В этой логике безропотного жертвоприношения было что-то темное, запредельное. Принять арест, тюрьму и лагерь, потому что это нужно партии? Ослепленные новой верой фанатики? Так их и казнили в первую очередь. Мы были уже другими. А отец? Помню, когда его, старшего механика Черноморского пароходства, всю жизнь утюжившего моря и океаны, партия вдруг бросила на подъем сельского хозяйства в Молдавию, он тоже безропотно подчинился. Конечно, это не лагерь и не допросы с пристрастием. Директор машино-тракторной станции в Молдавии в Дубоссарах ремонтировал комбайны вместо судовых двигателей. За что получил орден Трудового Красного знамени. Он тоже не задавал вопросов… А я? И я ведь туда же! По призыву комсомола с флота в степи казахские на комсомольскую стройку. Добровольно! С энтузиазмом!
– Идиот, – думала команда судна, с которого я сходил на берег, чтобы не вернуться.
– Романтики, – писали в газетах.
Но добровольцы 41-го меня поймут. Правда, они не вернутся из боя. А я еще вернусь…
«Философия истории» Гегеля – книга из списка для обязательного чтения. «Свобода как осознанная необходимость», почерпнутая оттуда, казалась приговором. Она вела в моем сознании как раз к ним, принявшим пытки и лагеря как служение партии. От Гегеля осталось еще и понимание истории как необратимого прогресса, как развития – вперед и выше. Что после нас, то и лучше. Об этом говорил и технический прогресс.
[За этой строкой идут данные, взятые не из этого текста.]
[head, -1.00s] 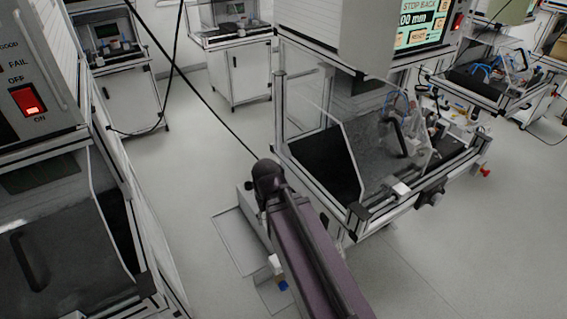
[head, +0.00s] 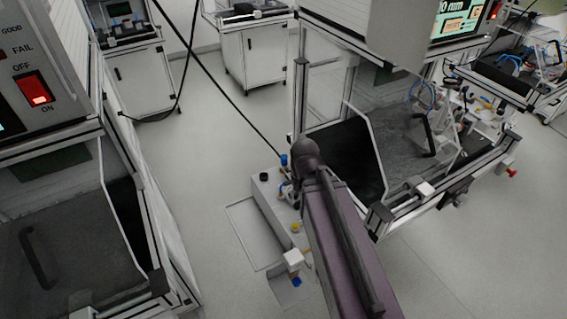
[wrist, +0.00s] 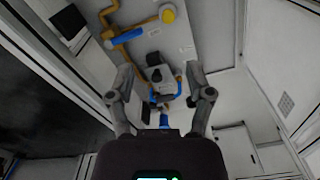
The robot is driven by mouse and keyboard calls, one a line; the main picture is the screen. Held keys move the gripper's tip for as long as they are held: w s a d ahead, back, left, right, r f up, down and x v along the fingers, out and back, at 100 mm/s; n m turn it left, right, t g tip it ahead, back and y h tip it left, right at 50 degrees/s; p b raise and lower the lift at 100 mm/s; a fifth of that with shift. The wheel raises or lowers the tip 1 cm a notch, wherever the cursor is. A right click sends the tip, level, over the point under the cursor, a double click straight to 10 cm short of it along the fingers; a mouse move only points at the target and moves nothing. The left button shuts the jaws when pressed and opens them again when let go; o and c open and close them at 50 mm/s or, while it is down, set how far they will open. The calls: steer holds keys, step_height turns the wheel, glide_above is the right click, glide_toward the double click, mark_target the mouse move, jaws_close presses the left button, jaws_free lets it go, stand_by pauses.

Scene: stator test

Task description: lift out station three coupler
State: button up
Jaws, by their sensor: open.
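No part can be told for sure as the station three coupler. My gripper (wrist: 160,84) is open in the wrist view, with its two fingers spread to either side. Beyond and between the fingers is a grey and dark fitting (wrist: 159,76) with blue parts around it; I see no contact. It sits by a pale panel (wrist: 180,42) carrying an orange-brown pipe, a blue cylinder (wrist: 126,39) and a yellow round cap (wrist: 167,14). In the head view my arm hides the gripper. A pale unit (head: 263,196) with blue and yellow fittings shows beside the arm.
A framed test bench (head: 375,216) with a clear cover and black handle stands right of my arm. Another machine (head: 60,235) with a lit red switch (head: 34,88) is at left. A black cable (head: 225,95) crosses the view. Open floor (head: 190,160) lies between them.

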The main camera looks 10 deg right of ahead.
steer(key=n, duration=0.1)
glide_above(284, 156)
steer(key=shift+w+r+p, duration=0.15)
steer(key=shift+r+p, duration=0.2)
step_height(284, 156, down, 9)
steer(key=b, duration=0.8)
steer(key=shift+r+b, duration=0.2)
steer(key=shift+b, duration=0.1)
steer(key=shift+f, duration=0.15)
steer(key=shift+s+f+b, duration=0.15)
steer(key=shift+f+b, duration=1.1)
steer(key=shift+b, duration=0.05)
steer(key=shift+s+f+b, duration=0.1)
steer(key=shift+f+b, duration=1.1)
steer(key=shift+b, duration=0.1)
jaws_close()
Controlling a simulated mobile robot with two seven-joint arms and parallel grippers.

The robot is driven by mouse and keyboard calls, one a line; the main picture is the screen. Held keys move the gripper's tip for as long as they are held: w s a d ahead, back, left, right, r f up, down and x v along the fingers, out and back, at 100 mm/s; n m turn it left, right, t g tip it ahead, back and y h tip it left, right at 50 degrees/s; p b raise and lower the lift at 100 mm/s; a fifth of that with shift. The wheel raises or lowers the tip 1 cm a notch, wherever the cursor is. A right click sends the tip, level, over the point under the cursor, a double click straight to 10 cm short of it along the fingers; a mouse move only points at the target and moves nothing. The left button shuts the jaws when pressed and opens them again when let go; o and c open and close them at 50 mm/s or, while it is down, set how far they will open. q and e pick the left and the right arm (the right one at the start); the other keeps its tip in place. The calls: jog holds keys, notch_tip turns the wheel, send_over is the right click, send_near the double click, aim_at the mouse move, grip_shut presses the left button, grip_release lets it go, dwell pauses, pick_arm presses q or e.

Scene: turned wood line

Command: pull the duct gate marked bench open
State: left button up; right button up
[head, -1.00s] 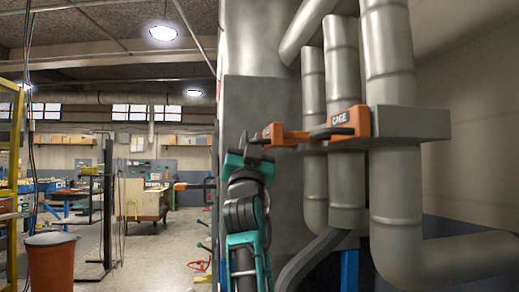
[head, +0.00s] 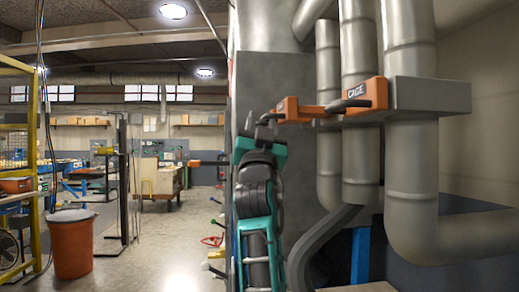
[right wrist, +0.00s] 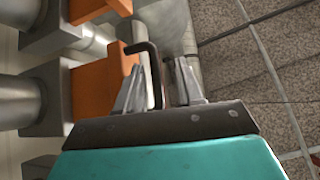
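Orange duct gates sit on the grey metal pipes at the right of the head view. The nearer gate (head: 364,94) is marked CAGE and has a dark handle. A farther orange gate (head: 299,108) is to its left; I cannot read a mark on it. No mark reading bench is legible. My right gripper (head: 262,134) is at the farther gate's dark handle (head: 270,117). In the right wrist view its fingers (right wrist: 158,88) stand apart, with a bent black handle (right wrist: 154,65) between them and gaps on both sides. My left gripper is out of view.
The pipes (head: 409,160) and a large grey housing (head: 275,75) stand close to my right arm. An orange bin (head: 73,248) and a yellow frame (head: 43,150) stand at the left.

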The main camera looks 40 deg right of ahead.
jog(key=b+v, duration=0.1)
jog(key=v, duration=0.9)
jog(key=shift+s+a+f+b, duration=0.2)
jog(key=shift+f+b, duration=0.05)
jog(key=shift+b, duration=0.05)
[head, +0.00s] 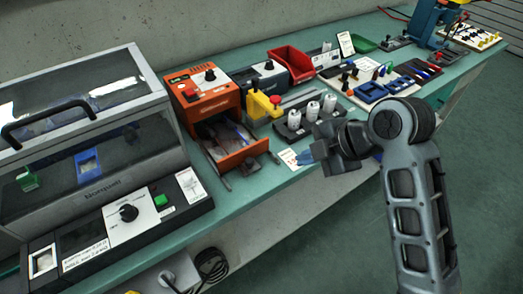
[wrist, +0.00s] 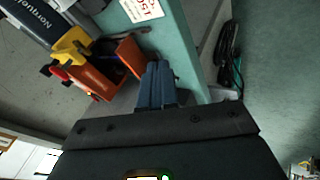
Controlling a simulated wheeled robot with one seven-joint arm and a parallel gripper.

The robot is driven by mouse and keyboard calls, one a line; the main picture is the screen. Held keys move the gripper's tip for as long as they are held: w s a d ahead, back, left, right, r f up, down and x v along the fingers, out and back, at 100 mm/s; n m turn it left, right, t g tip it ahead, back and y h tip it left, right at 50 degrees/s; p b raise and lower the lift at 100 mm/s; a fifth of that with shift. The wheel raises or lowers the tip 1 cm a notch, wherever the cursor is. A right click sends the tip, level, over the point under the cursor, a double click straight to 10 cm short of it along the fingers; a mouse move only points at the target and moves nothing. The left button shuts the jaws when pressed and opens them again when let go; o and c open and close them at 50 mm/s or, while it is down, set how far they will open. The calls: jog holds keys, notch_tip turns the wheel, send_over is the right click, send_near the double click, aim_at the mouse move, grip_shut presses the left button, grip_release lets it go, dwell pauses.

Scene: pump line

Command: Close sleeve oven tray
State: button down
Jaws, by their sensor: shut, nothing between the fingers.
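The sleeve oven (head: 207,100) is an orange box with a red button and a black knob on top, standing on the bench. Its tray (head: 245,154) is pulled out toward the bench's front edge, with an orange front panel and a dark inside. My gripper (head: 303,158) is right of the tray front, apart from it, with its blue fingers shut and empty. In the wrist view my gripper's fingers (wrist: 157,82) are together, near the orange tray front (wrist: 131,55). The oven body (wrist: 90,82) is partly hidden behind a yellow part there.
A large glass-lidded machine (head: 90,150) stands left of the oven. A yellow device (head: 262,106) and a rack with white cylinders (head: 295,125) are right of the tray. A red bin (head: 291,64) is behind.

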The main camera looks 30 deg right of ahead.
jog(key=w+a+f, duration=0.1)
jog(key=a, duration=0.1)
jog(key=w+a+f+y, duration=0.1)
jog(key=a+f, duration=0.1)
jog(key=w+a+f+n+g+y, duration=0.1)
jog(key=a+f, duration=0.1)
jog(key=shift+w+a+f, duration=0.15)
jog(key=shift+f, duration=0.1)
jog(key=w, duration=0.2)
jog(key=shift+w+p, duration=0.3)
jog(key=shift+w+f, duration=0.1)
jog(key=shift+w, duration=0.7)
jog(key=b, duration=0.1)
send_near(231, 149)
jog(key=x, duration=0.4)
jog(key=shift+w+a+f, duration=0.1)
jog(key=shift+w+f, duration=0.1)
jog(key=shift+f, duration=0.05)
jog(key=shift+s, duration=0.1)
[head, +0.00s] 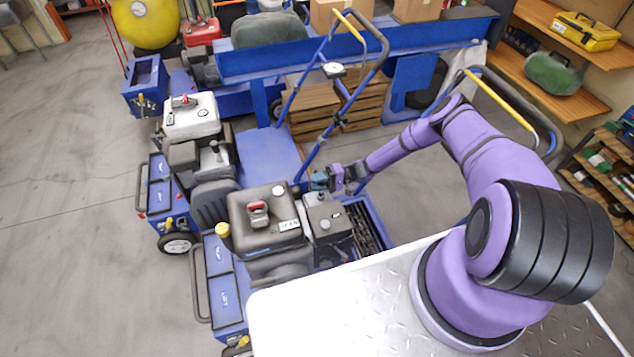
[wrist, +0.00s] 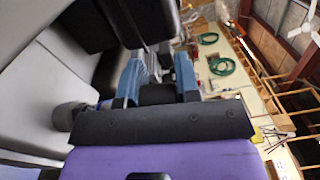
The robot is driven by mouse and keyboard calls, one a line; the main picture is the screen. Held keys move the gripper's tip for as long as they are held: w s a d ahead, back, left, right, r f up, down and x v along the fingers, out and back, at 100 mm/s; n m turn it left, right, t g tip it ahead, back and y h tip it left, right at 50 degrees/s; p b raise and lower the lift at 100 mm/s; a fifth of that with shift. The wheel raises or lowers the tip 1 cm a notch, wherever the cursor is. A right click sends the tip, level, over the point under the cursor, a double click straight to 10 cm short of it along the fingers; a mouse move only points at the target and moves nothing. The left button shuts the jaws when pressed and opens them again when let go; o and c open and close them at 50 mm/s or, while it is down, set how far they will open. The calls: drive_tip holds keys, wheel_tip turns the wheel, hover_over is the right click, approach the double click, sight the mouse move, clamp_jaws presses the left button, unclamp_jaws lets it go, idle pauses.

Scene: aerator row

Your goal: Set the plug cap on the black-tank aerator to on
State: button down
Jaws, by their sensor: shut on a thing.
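The black-tank aerator (head: 265,220) is the nearest machine in the head view. It has a dark tank with a red handle-like part on top and a grey engine block (head: 326,222) to its right. My gripper (head: 320,180) reaches in low at the far side of that block. In the wrist view my gripper's blue fingers (wrist: 158,75) are closed on a small dark part between them. It sits where the plug cap would be, but its shape and its on or off setting are too hidden to tell. Dark engine parts lie close around the fingertips.
A white-tank aerator (head: 190,115) and a red-tank one (head: 202,32) stand behind. Blue and yellow handlebars (head: 340,90) rise close to my arm. Shelves (head: 545,75) line the right. Open concrete floor (head: 70,190) is at the left.

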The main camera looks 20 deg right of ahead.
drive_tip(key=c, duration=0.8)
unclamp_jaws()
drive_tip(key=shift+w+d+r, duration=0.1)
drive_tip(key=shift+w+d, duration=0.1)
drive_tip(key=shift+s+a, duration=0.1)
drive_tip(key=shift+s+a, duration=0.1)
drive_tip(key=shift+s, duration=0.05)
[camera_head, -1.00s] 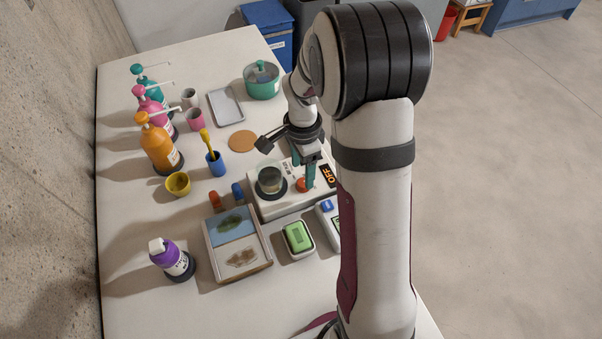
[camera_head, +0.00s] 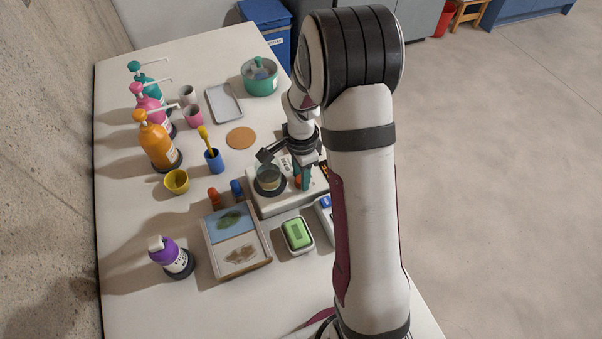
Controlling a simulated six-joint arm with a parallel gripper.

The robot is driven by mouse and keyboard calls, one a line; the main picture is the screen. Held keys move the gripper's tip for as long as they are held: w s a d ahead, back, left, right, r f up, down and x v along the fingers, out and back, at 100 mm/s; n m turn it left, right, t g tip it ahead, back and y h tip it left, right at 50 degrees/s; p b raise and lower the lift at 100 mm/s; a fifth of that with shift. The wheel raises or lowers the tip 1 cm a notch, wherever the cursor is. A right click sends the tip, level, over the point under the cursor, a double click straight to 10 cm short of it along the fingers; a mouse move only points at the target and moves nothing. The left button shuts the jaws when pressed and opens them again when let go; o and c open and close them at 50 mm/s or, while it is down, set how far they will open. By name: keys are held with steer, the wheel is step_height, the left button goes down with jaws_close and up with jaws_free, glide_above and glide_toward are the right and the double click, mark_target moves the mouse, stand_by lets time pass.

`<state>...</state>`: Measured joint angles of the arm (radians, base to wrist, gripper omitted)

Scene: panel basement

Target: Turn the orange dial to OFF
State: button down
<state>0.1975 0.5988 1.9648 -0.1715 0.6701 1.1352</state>
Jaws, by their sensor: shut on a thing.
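The orange dial (camera_head: 298,182) sits on top of a white box-shaped device (camera_head: 285,202), to the right of a glass beaker on a dark round plate (camera_head: 269,180). My gripper (camera_head: 303,180) points down at the dial from above, with its teal fingers shut on it. The fingers hide much of the dial, so its pointer direction cannot be seen. The black OFF label (camera_head: 324,169) on the device's right is mostly hidden behind my arm. Another label by the dial is partly covered by the gripper.
In front of the device are a green block in a white dish (camera_head: 297,234) and a framed picture tray (camera_head: 237,262). Orange and blue small pegs (camera_head: 237,188) stand close on its left. A cork disc (camera_head: 241,138) lies behind. Pump bottles (camera_head: 158,147) line the left side.

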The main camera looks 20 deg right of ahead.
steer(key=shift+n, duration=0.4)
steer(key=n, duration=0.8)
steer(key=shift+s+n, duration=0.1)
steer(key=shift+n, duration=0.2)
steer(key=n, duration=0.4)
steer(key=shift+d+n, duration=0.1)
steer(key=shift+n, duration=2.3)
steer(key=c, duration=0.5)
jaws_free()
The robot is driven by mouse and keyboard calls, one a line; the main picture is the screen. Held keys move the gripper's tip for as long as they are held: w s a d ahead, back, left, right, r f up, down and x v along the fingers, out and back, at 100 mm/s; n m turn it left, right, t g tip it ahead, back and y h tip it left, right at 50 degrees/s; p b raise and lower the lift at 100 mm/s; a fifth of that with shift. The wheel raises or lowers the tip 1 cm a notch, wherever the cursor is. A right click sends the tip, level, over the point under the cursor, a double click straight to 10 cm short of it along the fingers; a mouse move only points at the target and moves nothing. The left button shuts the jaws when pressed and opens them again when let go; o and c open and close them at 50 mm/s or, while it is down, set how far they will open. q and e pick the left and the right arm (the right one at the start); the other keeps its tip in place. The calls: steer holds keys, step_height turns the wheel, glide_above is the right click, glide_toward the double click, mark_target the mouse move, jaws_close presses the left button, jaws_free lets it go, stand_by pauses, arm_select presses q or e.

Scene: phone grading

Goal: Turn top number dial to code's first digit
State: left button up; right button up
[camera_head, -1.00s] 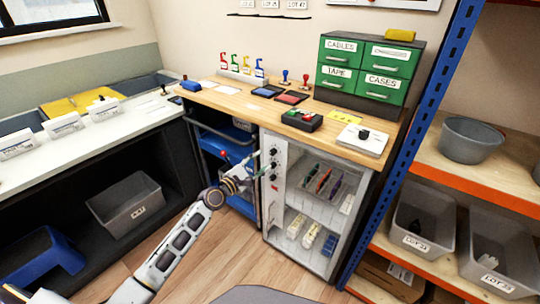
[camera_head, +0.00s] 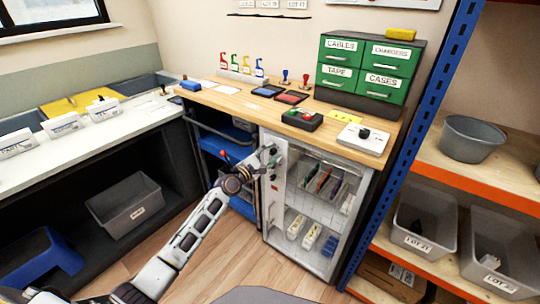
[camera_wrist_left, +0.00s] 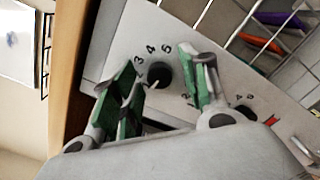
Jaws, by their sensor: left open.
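My left gripper (camera_head: 270,157) is at the dial panel (camera_head: 270,209) on the left of the white wire-fronted cabinet. In the left wrist view my left gripper (camera_wrist_left: 160,64) is open, its green-padded fingers on either side of the black top number dial (camera_wrist_left: 159,75). A gap shows between dial and fingers; contact cannot be told. Digits 3, 4 and 5 are printed beside the dial, and a pale pointer mark shows on it. A second dial (camera_wrist_left: 241,115) is partly hidden by the right finger. The top dial is hidden by the gripper in the head view. My right gripper is not in view.
The cabinet (camera_head: 325,250) holds phones and other items behind wires. The wooden counter (camera_head: 225,98) above carries a red-and-green button box (camera_head: 302,118) and a white dial device (camera_head: 362,139). A blue-shelved cart (camera_head: 215,143) stands left of the panel. Blue shelf uprights (camera_head: 408,147) stand right.

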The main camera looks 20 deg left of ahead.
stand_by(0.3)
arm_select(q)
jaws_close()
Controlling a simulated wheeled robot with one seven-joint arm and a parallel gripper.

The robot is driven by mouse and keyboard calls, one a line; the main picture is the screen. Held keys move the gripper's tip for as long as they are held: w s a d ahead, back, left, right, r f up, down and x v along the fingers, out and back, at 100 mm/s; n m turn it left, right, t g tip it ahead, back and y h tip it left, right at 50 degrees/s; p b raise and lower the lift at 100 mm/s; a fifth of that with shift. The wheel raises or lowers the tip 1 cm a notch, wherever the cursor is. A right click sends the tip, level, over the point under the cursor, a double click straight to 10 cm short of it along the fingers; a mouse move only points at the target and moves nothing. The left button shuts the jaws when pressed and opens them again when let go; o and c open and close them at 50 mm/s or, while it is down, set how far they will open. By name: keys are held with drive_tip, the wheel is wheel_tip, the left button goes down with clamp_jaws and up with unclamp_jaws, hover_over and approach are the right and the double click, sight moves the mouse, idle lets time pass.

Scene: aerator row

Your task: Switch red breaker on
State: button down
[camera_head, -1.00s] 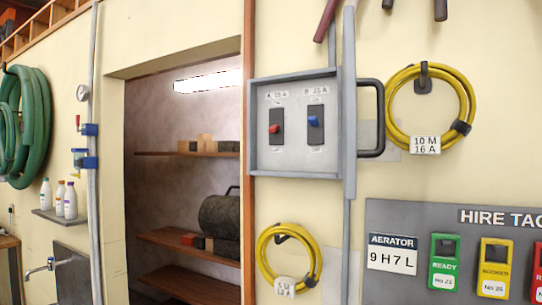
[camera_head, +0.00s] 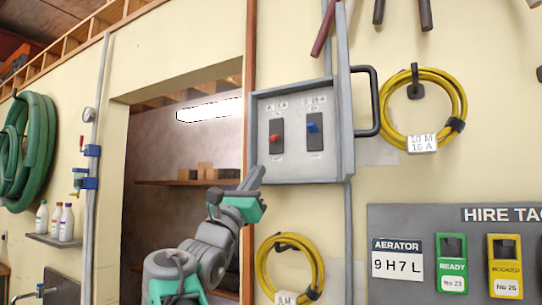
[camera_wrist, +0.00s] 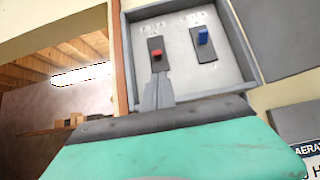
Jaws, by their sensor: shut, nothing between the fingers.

О том, что человеческая история виляет, заходит и в тупики, бредет в потемках, поворачивает вспять и может вообще идти к самоуничтожению, я узнаю позже. Пока душа искала применения. Огарев и Герцен когда-то на Воробьевых горах дали клятву «пожертвовать жизнью на избранную нами борьбу…» Где моя борьба? Еще не ведал, но быт, семья, уют, благополучие уже не стоили того, чтобы потратить на них жизнь.